Nous sommes aujourd’hui en grande difficulté, avec la montée progressive de mécanismes de verrouillage et d’escalade des réponses. Ainsi, depuis la loi d’orientation et de programmation pour la justice du 9 septembre 2002, lorsque la peine encourue est de sept ans, nous devons automatiquement renvoyer le mineur devant le tribunal pour enfants. Par exemple, pour un jeune en possession de 5 grammes de cannabis, en retenant uniquement l’usage, la peine encourue n’est que de deux ans. Je peux donc juger comme je le souhaite. Mais en retenant aussi la détention et le transport, ce que l’on fait quasi systématiquement, la qualification devient le trafic qui, lui, est punissable de dix ans. En clair, si je respecte mot à mot la loi, je dois renvoyer un jeune devant le tribunal pour enfants pour 5 grammes de cannabis.

Beaucoup prônent la fermeté et la tolérance zéro à l’égard des jeunes. Mais l’instauration d’un rapport de forces est-elle la bonne solution ?

Il faut rappeler que la tolérance zéro n’est pas née en 2002 mais autour de 1992. A l’époque, le gouvernement de gauche voulait répondre aux reproches de laxisme qui lui étaient faits. On en voit actuellement les résultats. Cependant, depuis 2002, nous sommes dans l’escalade des réponses, et cela mène à des impasses. Si la notion de minorité a encore un sens, cela signifie qu’avant 18 ans on n’a pas encore acquis l’autonomie de la volonté. Celle-ci s’acquiert progressivement, avec des étapes que l’on franchit à 13, à 15 et à 18 ans. Mais notre société est devenue intolérante envers cette règle d’apprentissage qui est aussi une pédagogie. On confond apprentissage et laxisme. C’est une erreur profonde. Les choses importantes doivent être dites et répétées plusieurs fois. On adapte, on donne des réponses différentes, on punit parfois…

Justement, comment les centres éducatifs fermés (CEF) s’inscrivent-ils sur cette palette ?

D’un point de vue pragmatique, l’existence de quelques CEF ne me pose pas de problème pour des cas très difficiles, en alternative à l’incarcération. La viabilité de l’ordonnance de 1945 repose sur la multiplicité des réponses possibles. En revanche, ce qui me pose question, c’est que pour les élus, la chancellerie, les responsables de la protection judiciaire de la jeunesse, le CEF et l’enfermement semblent être devenus la panacée. Au point que la mesure de placement n’est plus conçue que dans le cadre du contrôle judiciaire. Je m’explique.

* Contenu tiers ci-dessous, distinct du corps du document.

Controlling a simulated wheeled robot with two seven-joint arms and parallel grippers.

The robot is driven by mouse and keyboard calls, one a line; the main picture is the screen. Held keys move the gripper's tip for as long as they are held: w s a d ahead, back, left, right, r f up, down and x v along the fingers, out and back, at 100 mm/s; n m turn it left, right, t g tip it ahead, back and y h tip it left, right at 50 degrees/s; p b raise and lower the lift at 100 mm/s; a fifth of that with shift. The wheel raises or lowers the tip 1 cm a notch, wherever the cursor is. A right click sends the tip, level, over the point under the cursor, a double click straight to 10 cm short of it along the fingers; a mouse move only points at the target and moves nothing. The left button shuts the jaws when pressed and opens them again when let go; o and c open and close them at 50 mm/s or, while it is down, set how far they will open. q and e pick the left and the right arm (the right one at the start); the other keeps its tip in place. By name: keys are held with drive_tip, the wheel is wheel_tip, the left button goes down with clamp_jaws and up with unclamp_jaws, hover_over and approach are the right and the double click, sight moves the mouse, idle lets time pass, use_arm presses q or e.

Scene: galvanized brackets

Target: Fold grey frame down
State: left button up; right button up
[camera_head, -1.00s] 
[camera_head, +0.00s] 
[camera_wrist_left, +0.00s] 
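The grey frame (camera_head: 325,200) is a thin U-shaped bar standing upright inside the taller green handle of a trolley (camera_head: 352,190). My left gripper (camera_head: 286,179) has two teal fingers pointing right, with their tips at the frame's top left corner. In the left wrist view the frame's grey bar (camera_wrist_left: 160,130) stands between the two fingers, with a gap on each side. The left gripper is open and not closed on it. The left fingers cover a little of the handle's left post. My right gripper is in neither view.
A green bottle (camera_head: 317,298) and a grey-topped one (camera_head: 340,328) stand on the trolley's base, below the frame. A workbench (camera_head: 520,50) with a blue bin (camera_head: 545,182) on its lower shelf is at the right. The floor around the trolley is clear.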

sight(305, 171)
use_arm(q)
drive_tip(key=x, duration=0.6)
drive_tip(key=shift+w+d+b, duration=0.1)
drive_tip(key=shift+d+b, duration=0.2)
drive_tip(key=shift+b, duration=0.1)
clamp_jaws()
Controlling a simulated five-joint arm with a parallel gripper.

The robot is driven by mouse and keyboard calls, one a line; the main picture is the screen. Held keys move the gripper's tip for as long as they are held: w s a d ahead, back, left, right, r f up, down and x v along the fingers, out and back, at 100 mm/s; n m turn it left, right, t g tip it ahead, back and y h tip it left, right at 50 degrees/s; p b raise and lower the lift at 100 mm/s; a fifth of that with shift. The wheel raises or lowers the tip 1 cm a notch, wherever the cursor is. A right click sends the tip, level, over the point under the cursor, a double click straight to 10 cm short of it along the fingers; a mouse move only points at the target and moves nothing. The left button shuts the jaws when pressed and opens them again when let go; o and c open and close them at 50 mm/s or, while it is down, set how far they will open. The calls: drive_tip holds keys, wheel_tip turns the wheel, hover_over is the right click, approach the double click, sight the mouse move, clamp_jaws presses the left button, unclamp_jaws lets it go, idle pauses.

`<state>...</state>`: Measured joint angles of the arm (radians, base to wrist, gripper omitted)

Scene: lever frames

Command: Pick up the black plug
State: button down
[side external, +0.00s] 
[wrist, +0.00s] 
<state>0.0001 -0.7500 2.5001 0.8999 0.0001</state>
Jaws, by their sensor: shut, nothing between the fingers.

Un procureur réclame l’éloignement d’un jeune de son lieu d’habitation jusqu’à son jugement. Ce que j’admets tout à fait. Mais cet adolescent peut se retrouver chez un cousin sans comprendre que si jamais il fugue, il va se retrouver en CEF. Un mineur qui vient pour la première fois devant un juge des enfants peut donc très vite se retrouver enfermé par révocation de son contrôle judiciaire. Pour ma part, je considère que cette mesure est la dernière arme avant la détention pour des mineurs ayant déjà bénéficié des mécanismes éducatifs classiques. Le CEF a été conçu comme alternative à l’incarcération dans le cadre des articles 137 et 144 du code de procédure pénale. C’est-à-dire pour des cas graves et exceptionnels.

Vous vous alarmez d’une tendance à judiciarisation des comportements des jeunes…

Pour les institutions ayant un rôle éducatif, la tâche est devenue complexe et difficile. Dans les années 1970 et 1980, les fonctions d’éducation et d’enseignement étaient encore valorisées. Mais depuis, la légitimité et les savoirs des professionnels de l’enfance, des enseignants, des travailleurs sociaux ont été remis en cause. Ils sont en grand désarroi, et comme ils ne savent plus vers qui se tourner, ils font davantage appel à la justice. Le résultat est que nous sommes parfois saisis pour des situations concernant le comportement d’enfants de 7 ou 8 ans. Mais le juge des enfants ne peut régler seul tous les dysfonctionnements éducatifs. C’est une responsabilité qui incombe à l’ensemble des adultes. Utiliser la police et la justice pour des enfants trop jeunes est totalement disproportionné.

REPÈRES

Juge des enfants, Laurence Bellon est vice-présidente coordonnatrice du tribunal pour enfants de Lille. Elle a été maître de conférences à l’Ecole nationale de la magistrature. Elle publie une version actualisée de L’atelier du juge. A propos de la justice des mineurs (Ed. érès), dont la première édition datait de 2005.